The Corner

Pelosi’s Shutdown Theater

Roll Call reports that Republicans are considering passing two budget bills, one that funds most of the government for the next year and one that that provides short-term funding for the immigration bureaucracy. I still think it’s a mistake to pass a funding covering most of the government for most of next year in the lame-duck session, because it cedes too much power to Senate Democrats and opens the door to more executive-branch unilateralism. But the argument against the strategy discussed in the article is not compelling.

Appropriators have warned that trying to defund the USCIS through a spending bill, as some conservatives have called for, is not a viable solution. Because the agency is funded through fees, changing its funding would require authorization language, and such language isn’t likely to survive a near-certain veto threat.

It’s true that a bill that restricts the bureaucracy’s ability to spend money to implement Obama’s new policy is unlikely to get signed by the president, and the bureaucracy can implement the policy if no bill passes. But the point of the bill is to register opposition to Obama’s policy early, and to avoid congressional complicity in that policy.
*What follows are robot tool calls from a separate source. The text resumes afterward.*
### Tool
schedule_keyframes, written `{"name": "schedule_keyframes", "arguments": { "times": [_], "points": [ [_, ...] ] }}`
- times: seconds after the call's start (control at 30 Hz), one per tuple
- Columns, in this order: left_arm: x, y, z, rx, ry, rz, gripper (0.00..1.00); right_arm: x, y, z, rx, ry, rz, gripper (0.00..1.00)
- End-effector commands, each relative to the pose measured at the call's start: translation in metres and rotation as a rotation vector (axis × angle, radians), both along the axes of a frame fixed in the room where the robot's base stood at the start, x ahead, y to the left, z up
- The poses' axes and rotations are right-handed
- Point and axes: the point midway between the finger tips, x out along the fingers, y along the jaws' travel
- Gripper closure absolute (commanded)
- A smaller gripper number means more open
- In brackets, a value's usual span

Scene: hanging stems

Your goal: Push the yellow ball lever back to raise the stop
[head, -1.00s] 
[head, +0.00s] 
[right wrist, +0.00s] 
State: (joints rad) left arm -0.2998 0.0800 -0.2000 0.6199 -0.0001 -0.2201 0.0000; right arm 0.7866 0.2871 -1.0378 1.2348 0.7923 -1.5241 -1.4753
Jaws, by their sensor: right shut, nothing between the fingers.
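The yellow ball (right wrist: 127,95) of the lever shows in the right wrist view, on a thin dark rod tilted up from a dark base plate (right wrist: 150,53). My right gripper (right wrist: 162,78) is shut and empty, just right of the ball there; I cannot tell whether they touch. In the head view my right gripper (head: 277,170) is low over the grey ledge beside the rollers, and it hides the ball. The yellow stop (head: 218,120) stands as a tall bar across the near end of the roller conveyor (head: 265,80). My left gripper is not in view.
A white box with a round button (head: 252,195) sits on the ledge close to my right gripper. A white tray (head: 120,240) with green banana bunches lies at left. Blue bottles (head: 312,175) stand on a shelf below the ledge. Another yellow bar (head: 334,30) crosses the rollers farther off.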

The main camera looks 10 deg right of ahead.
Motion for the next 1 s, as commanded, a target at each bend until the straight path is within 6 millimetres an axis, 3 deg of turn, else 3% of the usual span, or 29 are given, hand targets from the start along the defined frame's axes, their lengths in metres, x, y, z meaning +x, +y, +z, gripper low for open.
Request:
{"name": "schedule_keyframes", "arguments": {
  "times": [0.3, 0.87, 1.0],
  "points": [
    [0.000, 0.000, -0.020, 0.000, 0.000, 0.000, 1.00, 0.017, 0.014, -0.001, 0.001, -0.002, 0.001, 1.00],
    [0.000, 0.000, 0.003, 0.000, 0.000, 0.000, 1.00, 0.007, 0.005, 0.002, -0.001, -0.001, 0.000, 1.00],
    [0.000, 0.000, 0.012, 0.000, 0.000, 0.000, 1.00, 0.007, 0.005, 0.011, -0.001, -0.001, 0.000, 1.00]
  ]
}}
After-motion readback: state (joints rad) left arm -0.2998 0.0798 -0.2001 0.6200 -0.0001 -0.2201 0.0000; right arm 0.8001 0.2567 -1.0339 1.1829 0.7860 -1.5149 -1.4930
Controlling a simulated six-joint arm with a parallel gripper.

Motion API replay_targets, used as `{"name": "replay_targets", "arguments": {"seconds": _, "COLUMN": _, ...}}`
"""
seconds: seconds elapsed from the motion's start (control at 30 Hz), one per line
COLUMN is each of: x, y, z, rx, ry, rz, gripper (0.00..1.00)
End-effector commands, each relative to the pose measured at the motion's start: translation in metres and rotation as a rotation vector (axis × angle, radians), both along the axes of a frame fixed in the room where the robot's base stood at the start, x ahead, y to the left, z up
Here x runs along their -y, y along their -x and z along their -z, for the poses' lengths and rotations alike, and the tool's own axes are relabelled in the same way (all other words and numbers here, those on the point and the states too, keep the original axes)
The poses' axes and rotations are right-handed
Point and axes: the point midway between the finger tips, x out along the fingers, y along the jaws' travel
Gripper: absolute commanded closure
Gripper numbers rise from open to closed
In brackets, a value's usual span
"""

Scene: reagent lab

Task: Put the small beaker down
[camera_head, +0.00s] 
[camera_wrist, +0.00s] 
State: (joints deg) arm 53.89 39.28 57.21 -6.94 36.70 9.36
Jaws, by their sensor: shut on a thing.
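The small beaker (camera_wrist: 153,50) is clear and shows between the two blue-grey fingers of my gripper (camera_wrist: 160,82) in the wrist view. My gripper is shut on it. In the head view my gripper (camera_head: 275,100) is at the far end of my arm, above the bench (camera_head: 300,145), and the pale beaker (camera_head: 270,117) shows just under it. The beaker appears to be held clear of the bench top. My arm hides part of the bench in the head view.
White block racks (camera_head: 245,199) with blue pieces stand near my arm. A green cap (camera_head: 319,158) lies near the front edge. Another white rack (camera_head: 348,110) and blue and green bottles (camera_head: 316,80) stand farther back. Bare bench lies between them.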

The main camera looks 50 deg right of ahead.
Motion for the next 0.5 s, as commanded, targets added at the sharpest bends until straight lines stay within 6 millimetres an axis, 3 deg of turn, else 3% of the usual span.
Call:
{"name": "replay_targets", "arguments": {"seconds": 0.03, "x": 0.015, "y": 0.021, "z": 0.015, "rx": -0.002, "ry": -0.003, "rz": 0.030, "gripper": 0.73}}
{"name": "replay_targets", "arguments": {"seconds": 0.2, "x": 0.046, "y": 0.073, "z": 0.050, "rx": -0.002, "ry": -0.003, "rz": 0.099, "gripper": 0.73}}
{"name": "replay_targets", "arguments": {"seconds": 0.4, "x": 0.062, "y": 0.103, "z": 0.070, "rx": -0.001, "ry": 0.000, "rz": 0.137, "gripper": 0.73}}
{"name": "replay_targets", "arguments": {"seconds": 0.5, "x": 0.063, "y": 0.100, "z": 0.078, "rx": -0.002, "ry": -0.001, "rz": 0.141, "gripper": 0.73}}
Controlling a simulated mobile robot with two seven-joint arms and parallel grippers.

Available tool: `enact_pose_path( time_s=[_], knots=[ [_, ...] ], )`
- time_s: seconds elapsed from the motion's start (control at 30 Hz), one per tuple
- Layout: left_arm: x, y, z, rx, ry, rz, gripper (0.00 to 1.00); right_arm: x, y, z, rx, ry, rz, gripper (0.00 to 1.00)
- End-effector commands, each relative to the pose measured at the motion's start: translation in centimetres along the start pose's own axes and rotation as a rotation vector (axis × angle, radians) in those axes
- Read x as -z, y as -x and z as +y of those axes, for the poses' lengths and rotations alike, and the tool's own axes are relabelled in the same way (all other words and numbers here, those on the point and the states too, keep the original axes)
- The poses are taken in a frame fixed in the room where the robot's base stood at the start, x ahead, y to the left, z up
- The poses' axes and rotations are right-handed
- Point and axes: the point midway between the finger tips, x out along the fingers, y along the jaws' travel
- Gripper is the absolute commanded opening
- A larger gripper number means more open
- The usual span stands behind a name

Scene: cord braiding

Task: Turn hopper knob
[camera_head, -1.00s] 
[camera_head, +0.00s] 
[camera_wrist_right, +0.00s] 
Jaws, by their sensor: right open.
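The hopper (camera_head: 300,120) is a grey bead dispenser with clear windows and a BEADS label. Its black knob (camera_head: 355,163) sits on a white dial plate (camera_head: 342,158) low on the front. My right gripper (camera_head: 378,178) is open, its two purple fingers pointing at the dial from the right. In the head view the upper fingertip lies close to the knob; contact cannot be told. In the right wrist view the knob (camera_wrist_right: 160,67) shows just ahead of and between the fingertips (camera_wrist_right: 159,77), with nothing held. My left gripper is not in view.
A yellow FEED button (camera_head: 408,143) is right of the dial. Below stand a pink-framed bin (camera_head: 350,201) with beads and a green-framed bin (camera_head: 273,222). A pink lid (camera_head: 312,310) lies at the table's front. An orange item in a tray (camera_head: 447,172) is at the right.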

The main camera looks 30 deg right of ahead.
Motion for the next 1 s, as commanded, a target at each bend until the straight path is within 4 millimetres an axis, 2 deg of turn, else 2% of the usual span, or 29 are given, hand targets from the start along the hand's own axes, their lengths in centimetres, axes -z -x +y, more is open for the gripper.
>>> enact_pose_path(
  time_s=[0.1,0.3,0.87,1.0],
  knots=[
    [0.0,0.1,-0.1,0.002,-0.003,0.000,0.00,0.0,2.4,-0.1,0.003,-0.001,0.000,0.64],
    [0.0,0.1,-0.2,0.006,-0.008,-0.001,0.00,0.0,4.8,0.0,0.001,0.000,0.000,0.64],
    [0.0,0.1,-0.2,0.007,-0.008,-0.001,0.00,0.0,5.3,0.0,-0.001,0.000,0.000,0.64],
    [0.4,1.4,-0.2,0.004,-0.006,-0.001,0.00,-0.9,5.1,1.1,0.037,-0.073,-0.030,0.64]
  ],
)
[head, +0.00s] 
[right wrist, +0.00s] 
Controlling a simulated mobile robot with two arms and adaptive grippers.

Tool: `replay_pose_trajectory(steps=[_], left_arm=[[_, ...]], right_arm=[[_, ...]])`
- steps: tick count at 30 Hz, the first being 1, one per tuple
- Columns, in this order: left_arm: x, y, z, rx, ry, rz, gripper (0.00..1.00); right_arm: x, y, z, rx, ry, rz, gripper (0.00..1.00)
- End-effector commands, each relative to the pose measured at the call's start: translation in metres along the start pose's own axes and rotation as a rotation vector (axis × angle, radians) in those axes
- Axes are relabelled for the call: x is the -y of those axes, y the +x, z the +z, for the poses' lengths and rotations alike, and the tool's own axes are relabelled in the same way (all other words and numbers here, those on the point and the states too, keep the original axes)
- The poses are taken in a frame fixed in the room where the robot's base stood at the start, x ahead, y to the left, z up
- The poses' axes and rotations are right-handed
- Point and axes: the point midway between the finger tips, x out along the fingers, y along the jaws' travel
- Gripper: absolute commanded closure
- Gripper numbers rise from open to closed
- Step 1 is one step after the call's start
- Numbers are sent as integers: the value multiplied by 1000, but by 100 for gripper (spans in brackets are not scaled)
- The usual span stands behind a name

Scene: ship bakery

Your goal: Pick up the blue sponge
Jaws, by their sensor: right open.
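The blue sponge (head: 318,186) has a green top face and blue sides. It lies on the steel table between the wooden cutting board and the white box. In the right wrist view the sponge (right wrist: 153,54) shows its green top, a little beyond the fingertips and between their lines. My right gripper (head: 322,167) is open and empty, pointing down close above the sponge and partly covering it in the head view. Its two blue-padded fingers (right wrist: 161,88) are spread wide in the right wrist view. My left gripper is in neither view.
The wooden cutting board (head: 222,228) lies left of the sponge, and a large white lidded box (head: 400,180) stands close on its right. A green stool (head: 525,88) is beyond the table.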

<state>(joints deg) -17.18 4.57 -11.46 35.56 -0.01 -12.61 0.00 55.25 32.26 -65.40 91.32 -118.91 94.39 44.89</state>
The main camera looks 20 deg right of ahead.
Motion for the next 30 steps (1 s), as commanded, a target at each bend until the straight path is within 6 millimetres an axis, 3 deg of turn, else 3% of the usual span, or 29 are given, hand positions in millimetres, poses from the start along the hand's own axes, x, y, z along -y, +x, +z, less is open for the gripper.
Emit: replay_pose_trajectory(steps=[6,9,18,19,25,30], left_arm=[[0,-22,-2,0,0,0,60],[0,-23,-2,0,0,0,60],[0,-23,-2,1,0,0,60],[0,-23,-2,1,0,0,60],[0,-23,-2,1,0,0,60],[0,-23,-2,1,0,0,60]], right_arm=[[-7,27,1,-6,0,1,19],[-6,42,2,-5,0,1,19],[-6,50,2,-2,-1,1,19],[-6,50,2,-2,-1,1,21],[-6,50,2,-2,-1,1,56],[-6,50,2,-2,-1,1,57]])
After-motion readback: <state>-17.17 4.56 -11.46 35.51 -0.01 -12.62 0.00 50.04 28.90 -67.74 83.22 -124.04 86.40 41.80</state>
There may also be less than meets the eye to Nancy Pelosi’s announced opposition to the strategy. Most Democrats will surely vote against the second, smaller bill that includes restrictions on the president’s policy. I think they would have a hard time maintaining opposition to a bill that funds most of the government on the ground that it doesn’t include funding for an agency that is being treated in a separate bill, and doesn’t need the money anyway. Even the party’s friends in the press might not be able to spin that successfully.